> **What is expected**:
Restate word for word the lines of the data below, from the first through the one that has "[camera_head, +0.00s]".

> **Input material**:
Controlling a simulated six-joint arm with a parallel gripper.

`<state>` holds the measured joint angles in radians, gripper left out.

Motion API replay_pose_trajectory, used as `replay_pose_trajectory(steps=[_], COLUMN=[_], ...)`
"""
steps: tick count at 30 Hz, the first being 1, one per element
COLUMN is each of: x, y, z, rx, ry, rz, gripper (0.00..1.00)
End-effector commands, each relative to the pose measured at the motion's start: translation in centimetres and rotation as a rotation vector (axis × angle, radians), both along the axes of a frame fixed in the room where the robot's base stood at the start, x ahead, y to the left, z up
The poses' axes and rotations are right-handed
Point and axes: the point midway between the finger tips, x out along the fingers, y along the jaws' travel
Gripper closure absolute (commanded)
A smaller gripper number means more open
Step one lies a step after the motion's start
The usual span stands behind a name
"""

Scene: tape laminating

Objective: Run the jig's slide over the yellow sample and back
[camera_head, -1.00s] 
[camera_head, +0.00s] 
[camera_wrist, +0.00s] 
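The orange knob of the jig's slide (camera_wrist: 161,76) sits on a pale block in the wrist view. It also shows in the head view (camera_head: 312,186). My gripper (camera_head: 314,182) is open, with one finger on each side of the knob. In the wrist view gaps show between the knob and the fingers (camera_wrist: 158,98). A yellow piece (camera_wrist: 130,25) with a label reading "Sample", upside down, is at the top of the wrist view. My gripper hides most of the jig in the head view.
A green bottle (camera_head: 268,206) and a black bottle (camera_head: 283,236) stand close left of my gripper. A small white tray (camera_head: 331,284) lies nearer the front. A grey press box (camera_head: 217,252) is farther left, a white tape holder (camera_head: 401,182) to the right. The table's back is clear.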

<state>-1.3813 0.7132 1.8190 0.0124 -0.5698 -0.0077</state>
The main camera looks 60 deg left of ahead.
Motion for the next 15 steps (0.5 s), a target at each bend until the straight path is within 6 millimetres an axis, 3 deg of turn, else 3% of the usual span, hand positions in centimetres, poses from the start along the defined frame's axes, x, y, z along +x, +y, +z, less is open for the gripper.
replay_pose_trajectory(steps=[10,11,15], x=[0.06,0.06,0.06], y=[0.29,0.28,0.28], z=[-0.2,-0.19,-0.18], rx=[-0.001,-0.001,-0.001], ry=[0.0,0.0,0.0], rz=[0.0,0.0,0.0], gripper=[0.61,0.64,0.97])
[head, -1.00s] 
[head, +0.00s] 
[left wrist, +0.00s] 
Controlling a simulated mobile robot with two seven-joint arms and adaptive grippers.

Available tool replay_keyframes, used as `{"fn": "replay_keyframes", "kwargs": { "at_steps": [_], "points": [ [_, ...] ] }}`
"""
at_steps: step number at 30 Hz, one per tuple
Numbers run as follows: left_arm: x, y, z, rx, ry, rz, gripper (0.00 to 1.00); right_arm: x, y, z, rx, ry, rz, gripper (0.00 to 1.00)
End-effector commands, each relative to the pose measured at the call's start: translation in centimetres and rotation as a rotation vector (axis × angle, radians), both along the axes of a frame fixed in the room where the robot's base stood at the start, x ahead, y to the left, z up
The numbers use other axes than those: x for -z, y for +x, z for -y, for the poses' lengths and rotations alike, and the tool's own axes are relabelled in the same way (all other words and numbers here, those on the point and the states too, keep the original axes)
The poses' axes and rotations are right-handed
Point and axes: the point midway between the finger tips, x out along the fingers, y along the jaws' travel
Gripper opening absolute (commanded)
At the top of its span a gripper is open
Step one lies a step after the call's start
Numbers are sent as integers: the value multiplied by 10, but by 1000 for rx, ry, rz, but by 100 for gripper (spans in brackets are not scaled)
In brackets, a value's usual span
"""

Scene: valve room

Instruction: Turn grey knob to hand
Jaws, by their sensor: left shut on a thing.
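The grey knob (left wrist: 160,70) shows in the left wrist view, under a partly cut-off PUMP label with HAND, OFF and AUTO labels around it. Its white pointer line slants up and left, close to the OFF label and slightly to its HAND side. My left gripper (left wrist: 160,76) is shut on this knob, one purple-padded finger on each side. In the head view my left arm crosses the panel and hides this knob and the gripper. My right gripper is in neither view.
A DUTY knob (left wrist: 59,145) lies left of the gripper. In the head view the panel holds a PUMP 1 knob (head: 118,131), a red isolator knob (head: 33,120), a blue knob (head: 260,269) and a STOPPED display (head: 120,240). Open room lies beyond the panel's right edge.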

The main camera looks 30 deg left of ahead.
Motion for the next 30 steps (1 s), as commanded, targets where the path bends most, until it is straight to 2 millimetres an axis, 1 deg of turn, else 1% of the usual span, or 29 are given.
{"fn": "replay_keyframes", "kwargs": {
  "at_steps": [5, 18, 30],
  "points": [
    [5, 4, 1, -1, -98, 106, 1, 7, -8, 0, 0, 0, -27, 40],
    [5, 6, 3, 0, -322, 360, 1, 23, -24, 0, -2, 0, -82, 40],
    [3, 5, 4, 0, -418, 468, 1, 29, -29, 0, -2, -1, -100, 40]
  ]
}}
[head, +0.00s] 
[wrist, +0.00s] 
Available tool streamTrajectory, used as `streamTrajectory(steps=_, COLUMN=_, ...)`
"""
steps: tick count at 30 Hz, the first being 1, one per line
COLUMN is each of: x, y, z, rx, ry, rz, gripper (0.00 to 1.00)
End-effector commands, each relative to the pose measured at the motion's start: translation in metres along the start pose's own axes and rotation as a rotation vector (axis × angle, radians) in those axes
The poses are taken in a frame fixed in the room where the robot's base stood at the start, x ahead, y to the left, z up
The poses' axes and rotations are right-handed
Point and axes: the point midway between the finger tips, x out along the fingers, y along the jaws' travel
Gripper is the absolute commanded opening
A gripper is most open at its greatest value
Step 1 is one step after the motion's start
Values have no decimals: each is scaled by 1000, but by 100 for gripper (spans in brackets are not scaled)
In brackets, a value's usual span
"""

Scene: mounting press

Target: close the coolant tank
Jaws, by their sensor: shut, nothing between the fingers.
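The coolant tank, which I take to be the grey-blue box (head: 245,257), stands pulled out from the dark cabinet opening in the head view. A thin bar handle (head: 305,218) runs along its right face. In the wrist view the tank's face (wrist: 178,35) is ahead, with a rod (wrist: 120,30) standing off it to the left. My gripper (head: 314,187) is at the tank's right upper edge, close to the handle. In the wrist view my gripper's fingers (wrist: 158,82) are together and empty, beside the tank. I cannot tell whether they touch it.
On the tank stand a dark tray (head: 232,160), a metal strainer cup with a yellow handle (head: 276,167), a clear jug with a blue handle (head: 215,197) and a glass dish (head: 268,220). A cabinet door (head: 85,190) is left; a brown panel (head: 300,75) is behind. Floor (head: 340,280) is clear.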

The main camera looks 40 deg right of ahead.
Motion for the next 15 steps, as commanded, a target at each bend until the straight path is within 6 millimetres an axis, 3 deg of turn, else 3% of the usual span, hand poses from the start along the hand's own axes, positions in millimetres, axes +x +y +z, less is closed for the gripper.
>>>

> **Exercise result**:
Controlling a simulated six-joint arm with a parallel gripper.

`<state>` holds the measured joint angles in radians, gripper left out.

Motion API replay_pose_trajectory, used as `replay_pose_trajectory(steps=[_], COLUMN=[_], ...)`
"""
steps: tick count at 30 Hz, the first being 1, one per element
COLUMN is each of: x, y, z, rx, ry, rz, gripper (0.00..1.00)
End-effector commands, each relative to the pose measured at the motion's start: translation in centimetres and rotation as a rotation vector (axis × angle, radians), both along the axes of a frame fixed in the room where the robot's base stood at the start, x ahead, y to the left, z up
The poses' axes and rotations are right-handed
Point and axes: the point midway between the finger tips, x out along the fingers, y along the jaws' travel
Gripper closure absolute (commanded)
A smaller gripper number means more open
Step one lies a step after the motion's start
The usual span stands behind a name
"""

Scene: tape laminating

Objective: Run the jig's slide over the yellow sample and back
[camera_head, -1.00s] 
[camera_head, +0.00s] 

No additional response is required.